Kritik von ÖH und SPÖ
In der neuen Norm wird geraten, weibliche Formen nur noch in ausgeschriebener Weise zu verwenden, also etwa bei "Liebe Kolleginnen und Kollegen", wobei die weibliche Form stets zuerst genannt werden muss. Vom "Binnen-I" und seinen Freunden, dem noch namenlosen "_innen" oder auch dem "*innen" wird generell abgeraten.
Diese Empfehlung blieb nicht folgenlos. Die österreichische Hochschülerschaft lehnt die Norm ab: "Wir sind darüber enttäuscht, dass im 21. Jahrhundert versucht wird, in einer Norm auf weibliche Bezeichnungen zu verzichten. Die männlichen Bezeichnungen schließen die weiblichen ganz klar aus." SPÖ-Frauensprecherin Gisela Wurm mahnte: "Wer Frauen nicht nennt, ignoriert sie."
Das für diese Norm A 1080 zuständige Komitee begründet seine Empfehlung mit der Lesbarkeit. "Jeder Text muss unmittelbar laut (vor-)lesbar sein. Nur wenn diese Bedingung erfüllt ist, kann sich zugleich mit dem Leseprozess auch Sinnverständnis einstellen." Doppelschreibweisen wie "der/die Lehrer/in" seien ebenso wenig sprechbar wie das Binnen-I.

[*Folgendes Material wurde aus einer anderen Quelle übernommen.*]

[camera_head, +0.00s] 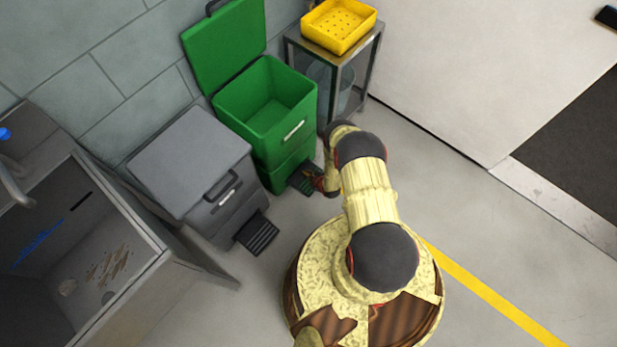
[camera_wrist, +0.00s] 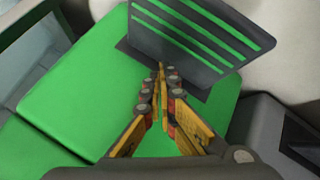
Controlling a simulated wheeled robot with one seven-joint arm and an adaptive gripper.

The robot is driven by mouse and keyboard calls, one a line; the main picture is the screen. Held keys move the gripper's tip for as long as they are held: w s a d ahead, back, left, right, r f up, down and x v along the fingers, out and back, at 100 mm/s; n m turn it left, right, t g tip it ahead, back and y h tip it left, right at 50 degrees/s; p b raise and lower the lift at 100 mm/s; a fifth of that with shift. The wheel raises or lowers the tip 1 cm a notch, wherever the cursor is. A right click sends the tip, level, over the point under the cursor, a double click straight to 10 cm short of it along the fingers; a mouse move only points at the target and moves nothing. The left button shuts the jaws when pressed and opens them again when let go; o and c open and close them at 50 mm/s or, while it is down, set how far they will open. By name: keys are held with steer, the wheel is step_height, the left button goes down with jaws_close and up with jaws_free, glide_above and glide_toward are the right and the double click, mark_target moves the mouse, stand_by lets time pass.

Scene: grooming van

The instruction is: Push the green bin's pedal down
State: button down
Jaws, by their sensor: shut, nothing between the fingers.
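The green bin (camera_head: 262,143) stands against the wall with its lid (camera_head: 226,46) swung up and its inside showing empty. Its dark pedal (camera_head: 299,181) sticks out low at the front. In the wrist view the pedal (camera_wrist: 190,38) is a dark plate with green stripes, in front of the green bin body (camera_wrist: 85,95). My gripper (camera_wrist: 161,68) is shut and empty, its fingertips at the pedal plate and seemingly touching it. In the head view my gripper (camera_head: 318,182) is low beside the pedal, partly hidden by my arm.
A grey bin (camera_head: 190,160) with a shut lid and its own pedal (camera_head: 257,234) stands close to the left. A metal stand with a yellow tray (camera_head: 339,24) is behind right. A steel sink (camera_head: 100,250) is at left. Floor to the right is clear.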

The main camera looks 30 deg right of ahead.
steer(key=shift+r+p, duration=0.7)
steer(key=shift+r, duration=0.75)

Daher sollte etwa in Infobroschüren und in wissenschaftlichen Arbeiten die verallgemeinerte Form verwendet werden, da diese die Lesbarkeit unterstützt. Geschlechtssensibel bedeute beiden Geschlechtern "gleiche Wertschätzung" entgegenzubringen, heißt es. Den Leserinnen und Lesern einen "Buchstabensalat" hinzuwerfen, quasi als Baukastensystem, damit sich diese den Satz selbst zusammenzimmern, sei weder für Männer noch für Frauen wertschätzend, sondern missachte beide Geschlechter, heißt es im Entwurf des Komitees, dem übrigens eine Frau vorsitzt.
Und erwähnt sei auch: Das Österreichische Normungsinstitut, das sich eben auch der Sprache widmet, heißt seit 2008: "Austrian Standards Institute".